Mr. Schamus accuses me of selectively citing this and other evidence, but in adducing such examples in my original review (including the remarks by its director, who in his acceptance speech at the Oscars on March 5 declared that Ennis and Jack “taught all of us who made Brokeback Mountain so much about not just all the gay men and women whose love is denied by society, but just as important, the greatness of love itself”), all I did was to do what presumably millions of people did, which was to open the newspaper or turn on the TV. Try as Mr. Schamus might to camouflage what we found there with obfuscatory sophistries about “sites” of gay identity and Eve Sedgwick’s “epistemology of the closet,” the truth is plain: in order to get as many bodies into as many theater seats possible—a wholly understandable goal for movie producers, if not perhaps for subversive queer ideologues—the producers and promoters of the film toned down gay elements likely to be off-putting to mass audiences, to the point, as the ads I cited indicate, of actually falsifying its content.
With breathtaking disingenuousness, given his ostensible commitment to queer theory, Mr. Schamus suggests that Brokeback shouldn’t advertise the sexuality of its characters any more than straight mainstream films do. But of course, those films do advertise, relentlessly, the heterosexuality of their characters—as even a quick glance at the posters used to advertise, say, Titanic and The Bridges of Madison County will confirm. There, one can see what is, after all, the standard visual representation of erotic love between two people, which is a clear image of two yearning lovers embracing. One wonders why, if Focus Features is so open, proud, and celebratory of its film’s homosexual love story, such an image is utterly absent from its print and TV ads for the movie—just as the open, unashamed, and insistent use of the word “gay” is absent from the producers’ promotional rhetoric, starting with the pages—any and all of them—of the press kit.
But then, Mr. Schamus’s proffering of that same press kit as evidence of his company’s celebration of gay identity clearly indicates that there are many things we understand differently—not least, the meaning of the word “clearly,” a word of no small importance when the subject is lying and half-truths to which the closet condemns people. “I note,” he writes, “that the press kit features the voices of two of the film’s wranglers, out gay men clearly identified as such….” I can only assume that this refers to Tim Cyr and Shane Madden, who, in the introductory list of “Voices of Broke Mountain” on page 3 of the press kit, are “clearly identified” thus: “rodeo rider/technical advisor to film”: only later do you realize the men are gay, and belong to a gay rodeo association. The evasive coyness typified by that tellingly blank description characterizes the entire document—and, as now seems obvious, so much else about the promotion of the film. Brokeback Mountain, like so many stories of the closet, is ultimately about living with the agonizing consequences of the compromises some men feel they have to make; to judge from James Schamus’s heated but ultimately self-destructing protestations, it would appear that he is less than comfortable with the ones he had to make to get the movie seen.
To the Editors:
“Gay cowboy movie” is an inapt description for Brokeback Mountain since its furtive lovers are not, in fact, cowboys. They are, however, as Daniel Mendelsohn points out in his luminously sensible corrective essay [“An Affair to Remember,” NYR, February 23], gay, something a surprising number of critics are unwilling to admit. Mr. Mendelsohn emphasizes that the young men are afflicted with the sort of self-loathing experienced by virtually all homosexuals, whether in Wyoming or Westchester, conditioned to think of themselves, even as recently as thirty years ago, as perverted.
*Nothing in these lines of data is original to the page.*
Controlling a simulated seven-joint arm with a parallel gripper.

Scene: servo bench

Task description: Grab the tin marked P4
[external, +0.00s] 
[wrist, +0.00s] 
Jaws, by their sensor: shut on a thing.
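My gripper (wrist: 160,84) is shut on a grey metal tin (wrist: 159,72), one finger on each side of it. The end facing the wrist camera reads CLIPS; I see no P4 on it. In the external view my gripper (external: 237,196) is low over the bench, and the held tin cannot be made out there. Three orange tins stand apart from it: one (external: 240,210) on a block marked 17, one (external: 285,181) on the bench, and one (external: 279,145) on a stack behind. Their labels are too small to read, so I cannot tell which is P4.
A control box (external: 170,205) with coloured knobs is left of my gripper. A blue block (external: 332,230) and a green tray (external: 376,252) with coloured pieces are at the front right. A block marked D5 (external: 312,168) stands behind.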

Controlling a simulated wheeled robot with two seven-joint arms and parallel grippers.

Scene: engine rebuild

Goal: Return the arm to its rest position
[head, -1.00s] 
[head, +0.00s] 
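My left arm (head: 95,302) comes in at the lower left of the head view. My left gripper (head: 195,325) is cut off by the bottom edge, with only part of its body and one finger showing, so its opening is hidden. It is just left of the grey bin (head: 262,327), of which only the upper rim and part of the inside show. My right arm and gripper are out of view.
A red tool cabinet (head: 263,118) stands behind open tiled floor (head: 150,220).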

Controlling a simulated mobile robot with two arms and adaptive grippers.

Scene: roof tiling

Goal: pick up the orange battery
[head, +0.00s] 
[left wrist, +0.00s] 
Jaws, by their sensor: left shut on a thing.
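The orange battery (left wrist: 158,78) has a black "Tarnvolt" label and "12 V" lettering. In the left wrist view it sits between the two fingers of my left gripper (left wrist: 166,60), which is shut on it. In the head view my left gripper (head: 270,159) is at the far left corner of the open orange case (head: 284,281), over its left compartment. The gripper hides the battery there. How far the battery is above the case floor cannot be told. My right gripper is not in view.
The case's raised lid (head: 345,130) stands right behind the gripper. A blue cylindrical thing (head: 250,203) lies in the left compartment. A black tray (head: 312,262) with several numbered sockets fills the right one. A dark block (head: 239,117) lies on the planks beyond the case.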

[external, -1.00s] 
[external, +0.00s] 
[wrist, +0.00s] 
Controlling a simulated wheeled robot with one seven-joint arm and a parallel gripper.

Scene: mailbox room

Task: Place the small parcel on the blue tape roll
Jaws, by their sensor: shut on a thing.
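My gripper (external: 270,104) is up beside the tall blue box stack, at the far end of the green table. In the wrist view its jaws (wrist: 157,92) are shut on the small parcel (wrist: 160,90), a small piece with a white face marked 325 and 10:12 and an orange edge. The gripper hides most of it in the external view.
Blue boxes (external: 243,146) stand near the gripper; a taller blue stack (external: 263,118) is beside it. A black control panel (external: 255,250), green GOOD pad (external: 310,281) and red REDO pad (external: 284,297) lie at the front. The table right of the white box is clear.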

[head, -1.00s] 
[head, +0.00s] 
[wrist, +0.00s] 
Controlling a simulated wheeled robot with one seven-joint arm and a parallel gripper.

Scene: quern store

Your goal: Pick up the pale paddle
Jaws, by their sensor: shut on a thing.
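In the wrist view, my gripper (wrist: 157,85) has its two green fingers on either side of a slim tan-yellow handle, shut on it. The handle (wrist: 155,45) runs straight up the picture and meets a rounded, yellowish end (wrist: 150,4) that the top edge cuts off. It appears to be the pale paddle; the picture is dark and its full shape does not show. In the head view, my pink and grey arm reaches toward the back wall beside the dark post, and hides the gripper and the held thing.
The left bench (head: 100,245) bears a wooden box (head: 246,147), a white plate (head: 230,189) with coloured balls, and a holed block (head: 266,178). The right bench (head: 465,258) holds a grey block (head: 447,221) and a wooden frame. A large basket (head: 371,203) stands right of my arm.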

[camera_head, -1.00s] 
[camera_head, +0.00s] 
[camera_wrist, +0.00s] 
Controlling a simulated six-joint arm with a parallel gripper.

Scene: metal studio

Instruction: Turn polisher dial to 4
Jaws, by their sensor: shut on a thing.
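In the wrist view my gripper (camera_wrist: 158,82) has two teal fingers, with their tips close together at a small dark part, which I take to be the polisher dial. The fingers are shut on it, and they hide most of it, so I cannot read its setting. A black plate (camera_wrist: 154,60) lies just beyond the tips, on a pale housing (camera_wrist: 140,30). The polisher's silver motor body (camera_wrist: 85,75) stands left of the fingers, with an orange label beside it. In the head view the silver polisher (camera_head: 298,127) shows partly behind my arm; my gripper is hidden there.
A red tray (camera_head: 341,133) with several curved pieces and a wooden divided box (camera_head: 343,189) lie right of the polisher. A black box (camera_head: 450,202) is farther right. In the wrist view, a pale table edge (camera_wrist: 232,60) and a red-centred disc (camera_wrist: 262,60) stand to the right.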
Homophobia, of course, remains rampant (think “Don’t Ask, Don’t Tell”), but society’s acceptance of gay men and lesbians has recently progressed with such lightning speed that younger moviegoers apparently have trouble imagining a time when one’s personal safety and professional well-being preordained a life of erotic self-repression.
Mr. Mendelsohn suggests that those who insist on seeing the film (and the fiction on which it is based) as a “universal love story” rather than as a distinctly gay tragedy are shoving the characters back in the suffocating closet so powerfully exposed by Annie Proulx, Ang Lee, and the film’s screenwriters. This is an especially trenchant observation in an altogether brilliant essay.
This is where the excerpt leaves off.